Consumers helped the economy return to growth in the second quarter after a 2.5 percent average salary increase for workers under collective contracts this year. That's more than twice the rate of inflation.

Consumer spending will probably slow as the number of unemployed rises, Swiss National Bank President Jean-Pierre Roth said Tuesday. Spending won't recover until after economic growth accelerates next year, he added.

Unemployment rose to 2.7 percent in August, and economists expect it will reach 3 percent this year.

Zurich Financial Services AG, Switzerland's biggest insurer, is cutting 500 jobs in the country as slumping stock markets reduce the value of its investments. The benchmark Swiss Market Index declined a fifth so far this year. Ascom Holding AG is shedding another 150 jobs as Switzerland's biggest maker of phone equipment doesn't see a recovery in the second half of 2002.

Slowing growth in Switzerland's main markets has been compounded by a rise in the Swiss franc, which gained 11 percent against the U.S. currency in the second quarter. It has gained 0.9 percent against the euro this year.

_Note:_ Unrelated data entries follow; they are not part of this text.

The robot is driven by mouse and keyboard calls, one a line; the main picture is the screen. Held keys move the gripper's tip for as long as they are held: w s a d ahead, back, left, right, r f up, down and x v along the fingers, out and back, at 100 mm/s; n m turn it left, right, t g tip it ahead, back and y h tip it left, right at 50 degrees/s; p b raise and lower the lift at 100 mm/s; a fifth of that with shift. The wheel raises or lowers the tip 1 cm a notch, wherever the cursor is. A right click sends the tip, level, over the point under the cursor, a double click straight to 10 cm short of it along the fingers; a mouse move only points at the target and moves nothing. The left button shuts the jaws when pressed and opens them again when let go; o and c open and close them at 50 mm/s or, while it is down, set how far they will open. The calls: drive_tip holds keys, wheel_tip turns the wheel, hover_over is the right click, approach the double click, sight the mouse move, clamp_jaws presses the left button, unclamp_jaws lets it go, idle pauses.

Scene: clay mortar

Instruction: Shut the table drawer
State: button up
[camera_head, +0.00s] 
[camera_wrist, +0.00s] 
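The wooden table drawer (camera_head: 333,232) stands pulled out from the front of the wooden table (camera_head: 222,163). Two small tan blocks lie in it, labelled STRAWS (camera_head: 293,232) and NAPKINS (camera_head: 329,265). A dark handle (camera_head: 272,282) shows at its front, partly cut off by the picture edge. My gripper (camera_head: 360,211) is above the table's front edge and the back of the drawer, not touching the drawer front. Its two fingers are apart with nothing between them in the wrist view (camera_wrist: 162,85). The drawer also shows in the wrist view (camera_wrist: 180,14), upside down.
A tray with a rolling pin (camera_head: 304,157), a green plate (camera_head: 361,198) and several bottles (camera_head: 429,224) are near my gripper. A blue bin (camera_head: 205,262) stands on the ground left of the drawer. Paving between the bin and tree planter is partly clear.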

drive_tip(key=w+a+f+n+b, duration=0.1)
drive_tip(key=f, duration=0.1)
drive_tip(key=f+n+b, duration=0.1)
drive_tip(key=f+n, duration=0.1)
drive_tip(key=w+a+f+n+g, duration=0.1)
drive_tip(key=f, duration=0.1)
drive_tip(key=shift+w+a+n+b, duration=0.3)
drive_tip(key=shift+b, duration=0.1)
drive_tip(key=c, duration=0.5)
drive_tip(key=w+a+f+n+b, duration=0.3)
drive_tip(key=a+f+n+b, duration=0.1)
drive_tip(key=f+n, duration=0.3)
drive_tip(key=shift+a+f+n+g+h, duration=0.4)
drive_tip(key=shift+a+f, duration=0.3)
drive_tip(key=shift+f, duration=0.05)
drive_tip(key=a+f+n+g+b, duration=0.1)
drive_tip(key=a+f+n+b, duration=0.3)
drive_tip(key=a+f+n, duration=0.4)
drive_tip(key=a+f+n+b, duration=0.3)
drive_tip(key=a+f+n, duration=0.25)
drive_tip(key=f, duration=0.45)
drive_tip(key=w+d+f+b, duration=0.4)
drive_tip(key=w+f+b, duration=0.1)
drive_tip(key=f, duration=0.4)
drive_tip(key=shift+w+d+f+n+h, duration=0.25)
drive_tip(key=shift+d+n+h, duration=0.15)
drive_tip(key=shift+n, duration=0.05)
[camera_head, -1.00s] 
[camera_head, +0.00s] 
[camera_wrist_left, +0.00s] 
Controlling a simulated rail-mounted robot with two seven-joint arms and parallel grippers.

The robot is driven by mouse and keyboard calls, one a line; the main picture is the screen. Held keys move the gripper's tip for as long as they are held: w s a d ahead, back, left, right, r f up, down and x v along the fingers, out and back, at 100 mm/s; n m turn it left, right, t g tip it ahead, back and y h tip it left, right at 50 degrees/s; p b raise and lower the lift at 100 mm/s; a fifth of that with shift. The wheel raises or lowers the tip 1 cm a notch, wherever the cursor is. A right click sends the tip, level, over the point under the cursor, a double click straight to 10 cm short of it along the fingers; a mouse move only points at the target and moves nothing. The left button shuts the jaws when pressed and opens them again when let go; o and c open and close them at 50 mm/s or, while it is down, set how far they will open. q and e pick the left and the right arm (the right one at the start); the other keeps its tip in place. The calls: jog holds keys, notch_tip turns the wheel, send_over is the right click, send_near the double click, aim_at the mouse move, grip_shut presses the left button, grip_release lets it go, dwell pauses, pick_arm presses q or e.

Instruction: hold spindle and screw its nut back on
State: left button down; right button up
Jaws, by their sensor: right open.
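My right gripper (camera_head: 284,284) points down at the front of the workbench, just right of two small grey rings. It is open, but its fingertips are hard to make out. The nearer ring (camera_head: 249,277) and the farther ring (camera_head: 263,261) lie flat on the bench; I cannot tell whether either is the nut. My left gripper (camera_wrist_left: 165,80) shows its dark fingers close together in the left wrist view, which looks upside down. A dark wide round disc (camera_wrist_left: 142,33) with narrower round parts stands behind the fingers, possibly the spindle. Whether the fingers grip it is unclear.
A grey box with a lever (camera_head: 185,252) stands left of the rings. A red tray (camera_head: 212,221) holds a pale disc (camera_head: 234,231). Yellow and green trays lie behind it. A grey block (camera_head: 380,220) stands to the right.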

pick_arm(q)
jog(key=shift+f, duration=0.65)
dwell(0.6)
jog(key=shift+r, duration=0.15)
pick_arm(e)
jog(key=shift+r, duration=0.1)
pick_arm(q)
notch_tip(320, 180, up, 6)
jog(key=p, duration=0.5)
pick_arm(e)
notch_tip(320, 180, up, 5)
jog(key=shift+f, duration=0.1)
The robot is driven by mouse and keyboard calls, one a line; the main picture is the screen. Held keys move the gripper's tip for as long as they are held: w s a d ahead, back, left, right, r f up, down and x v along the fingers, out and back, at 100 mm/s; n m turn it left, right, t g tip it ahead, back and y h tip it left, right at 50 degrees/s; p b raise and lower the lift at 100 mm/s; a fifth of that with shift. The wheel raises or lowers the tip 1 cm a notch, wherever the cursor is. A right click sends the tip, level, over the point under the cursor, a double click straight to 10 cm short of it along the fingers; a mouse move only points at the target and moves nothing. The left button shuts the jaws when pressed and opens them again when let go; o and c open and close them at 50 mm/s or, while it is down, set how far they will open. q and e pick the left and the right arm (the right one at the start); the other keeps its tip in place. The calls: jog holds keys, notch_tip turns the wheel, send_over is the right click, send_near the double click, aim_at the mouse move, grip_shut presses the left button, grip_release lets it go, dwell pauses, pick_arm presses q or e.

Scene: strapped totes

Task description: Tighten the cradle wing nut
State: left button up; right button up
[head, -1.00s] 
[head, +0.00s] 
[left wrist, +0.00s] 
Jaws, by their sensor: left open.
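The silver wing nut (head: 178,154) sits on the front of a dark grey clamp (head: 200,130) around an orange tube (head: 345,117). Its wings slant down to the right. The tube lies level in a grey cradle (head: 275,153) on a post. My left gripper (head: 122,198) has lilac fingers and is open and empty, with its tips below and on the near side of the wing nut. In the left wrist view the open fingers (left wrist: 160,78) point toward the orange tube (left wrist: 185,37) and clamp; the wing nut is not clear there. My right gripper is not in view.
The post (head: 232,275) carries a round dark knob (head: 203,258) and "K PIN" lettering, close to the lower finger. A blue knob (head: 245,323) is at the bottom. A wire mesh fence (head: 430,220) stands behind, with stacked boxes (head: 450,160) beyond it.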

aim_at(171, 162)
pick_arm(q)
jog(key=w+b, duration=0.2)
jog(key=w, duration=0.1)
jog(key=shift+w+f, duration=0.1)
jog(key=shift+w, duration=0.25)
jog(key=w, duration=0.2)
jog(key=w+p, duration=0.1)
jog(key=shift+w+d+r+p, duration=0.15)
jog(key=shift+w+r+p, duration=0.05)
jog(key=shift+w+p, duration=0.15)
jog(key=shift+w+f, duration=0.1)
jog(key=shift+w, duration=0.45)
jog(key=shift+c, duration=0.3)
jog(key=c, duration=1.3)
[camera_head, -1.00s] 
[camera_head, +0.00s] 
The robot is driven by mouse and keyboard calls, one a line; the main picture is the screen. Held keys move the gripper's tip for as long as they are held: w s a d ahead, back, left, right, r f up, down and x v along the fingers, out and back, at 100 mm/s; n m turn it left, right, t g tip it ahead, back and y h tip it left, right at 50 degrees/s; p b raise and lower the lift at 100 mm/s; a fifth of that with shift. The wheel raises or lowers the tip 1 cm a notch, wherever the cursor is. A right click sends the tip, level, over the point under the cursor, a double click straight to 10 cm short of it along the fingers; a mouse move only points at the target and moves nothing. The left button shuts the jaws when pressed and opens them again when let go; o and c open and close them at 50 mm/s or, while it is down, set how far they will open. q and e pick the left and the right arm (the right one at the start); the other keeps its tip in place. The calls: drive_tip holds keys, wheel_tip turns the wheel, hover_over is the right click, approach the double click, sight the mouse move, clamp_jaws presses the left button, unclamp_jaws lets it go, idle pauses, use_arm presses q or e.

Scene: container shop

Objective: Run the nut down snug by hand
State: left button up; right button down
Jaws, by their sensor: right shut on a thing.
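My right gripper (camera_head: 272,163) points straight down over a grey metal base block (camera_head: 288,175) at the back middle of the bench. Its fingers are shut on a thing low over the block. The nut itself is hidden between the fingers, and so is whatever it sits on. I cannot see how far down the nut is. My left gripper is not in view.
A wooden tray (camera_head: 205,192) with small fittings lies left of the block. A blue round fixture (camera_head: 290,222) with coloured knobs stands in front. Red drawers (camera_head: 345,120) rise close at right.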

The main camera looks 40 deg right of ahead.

The strong franc contributed to a 5 percent drop in revenue at Richemont in the five months through August, the maker of Cartier jewelry and Lancel bags said today.

Lower Rates?

The SNB last month lowered interest rates to the lowest level in more than 2 1/2 years to stem the Swiss franc's rise. It was the second reduction this year. The government last month halved its forecast for economic growth in 2002 to 0.5 percent.

The lower-than-expected growth makes an interest rate cut by the SNB ``very likely,'' Julius Baer's Acket said. The government revised first-quarter figures to show a contraction of 0.2 percent instead of the previously reported 0.7 percent growth.

``It's difficult to detect any real pattern of recovery in terms of growth in sales in the current year,'' Richemont Chairman Nikolaus Senn said at the shareholders' meeting.